Residents in the Alphen area in Constantia were recently successful in their legal challenge against MTN. The Constitutional Court ordered MTN to pay the court costs and the mast is now in the process of being decommissioned.
Residents of Constantia in Cape Town have won a legal battle against MTN to have a “visually intrusive” cellphone mast taken down.
The seven-year legal battle cost the residents R2.5 million and was centred around a 5-metre cellphone mast “disguised as a chimney”, reported the Sunday Times.
It was reported that MTN asked the residents permission to upgrade the tower to support 3G in 2012 – but the upgrade was not authorised by the City of Cape Town.
When the tower was upgraded, it was more “more extensive and visually intrusive” than what the residents had agreed to, said Vincent Murphy – who led the case for the residents.
Their battle against MTN did not get off to a smooth start, however, and when the residents first took on the mobile network operator in the High Court in 2015, and won their case, MTN took it to the Supreme Court of Appeal.
The Supreme Court of Appeal overturned the judgement and the residents then took the matter to the Constitutional Court – which ruled in their favour this week.
Murphy said the case was only related to the “legality of the mast” and had nothing to do with the potential health issues of cellphone towers. He added that while they were happy with the victory, he would not go through a legal battle like this again.
MTN told MyBroadband it will comply with the decision of the Constitutional Court.
“It should be noted that the decommissioning of the site, the removal of the equipment, and the rehabilitation of the area will take about a month to complete. In the meantime MTN has switched off the site. Unfortunately, some customers within the vicinity of the site will be adversely affected by the reduced coverage and signal quality,” said MTN.

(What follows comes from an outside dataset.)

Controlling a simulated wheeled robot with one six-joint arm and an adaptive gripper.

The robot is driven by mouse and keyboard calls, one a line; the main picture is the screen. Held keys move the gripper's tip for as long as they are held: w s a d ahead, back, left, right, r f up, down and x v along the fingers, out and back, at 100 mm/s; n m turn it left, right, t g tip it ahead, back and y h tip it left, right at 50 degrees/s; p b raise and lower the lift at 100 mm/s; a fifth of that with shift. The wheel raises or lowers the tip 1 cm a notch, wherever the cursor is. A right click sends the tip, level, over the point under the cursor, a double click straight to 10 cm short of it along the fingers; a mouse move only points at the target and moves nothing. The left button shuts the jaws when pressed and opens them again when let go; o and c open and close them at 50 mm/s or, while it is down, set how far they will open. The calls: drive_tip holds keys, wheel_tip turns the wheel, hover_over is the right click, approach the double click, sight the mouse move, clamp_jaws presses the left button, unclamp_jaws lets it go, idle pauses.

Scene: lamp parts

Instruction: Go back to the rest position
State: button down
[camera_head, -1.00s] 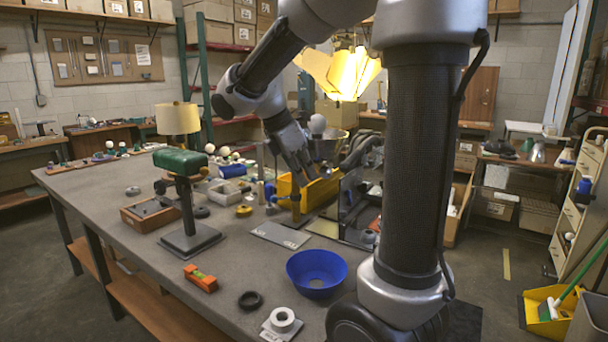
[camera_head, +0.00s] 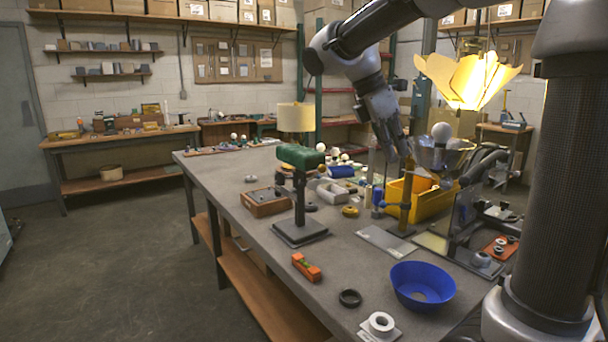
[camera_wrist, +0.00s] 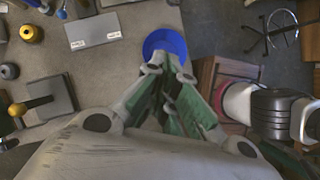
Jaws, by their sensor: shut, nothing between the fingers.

The erection of cellphone towers in residential areas has been a point of contention for many residents in South African.
Whether it is the “adverse health effects” of having a tower nearby or the “unsightly nature” of the structure, mobile operators have faced battles such as the one in Constantia before.
In 2017, residents in Johannesburg neighbourhoods fought the erection of cellphone towers and “4G street poles” which were installed without their approval.
This included the installation of a 30m cellphone tower on the property of the Old Apostolic Church in Craighall.
According to the residents, the tower was built too close to their properties and they were not consulted.
Residents in Lonehill had similar concerns, and were unhappy with the erection of 4G cellular towers disguised as street poles.
At the time the residents argued that the Lonehill Residents Association gave permission for the towers to be built, which it did not have the authority to do.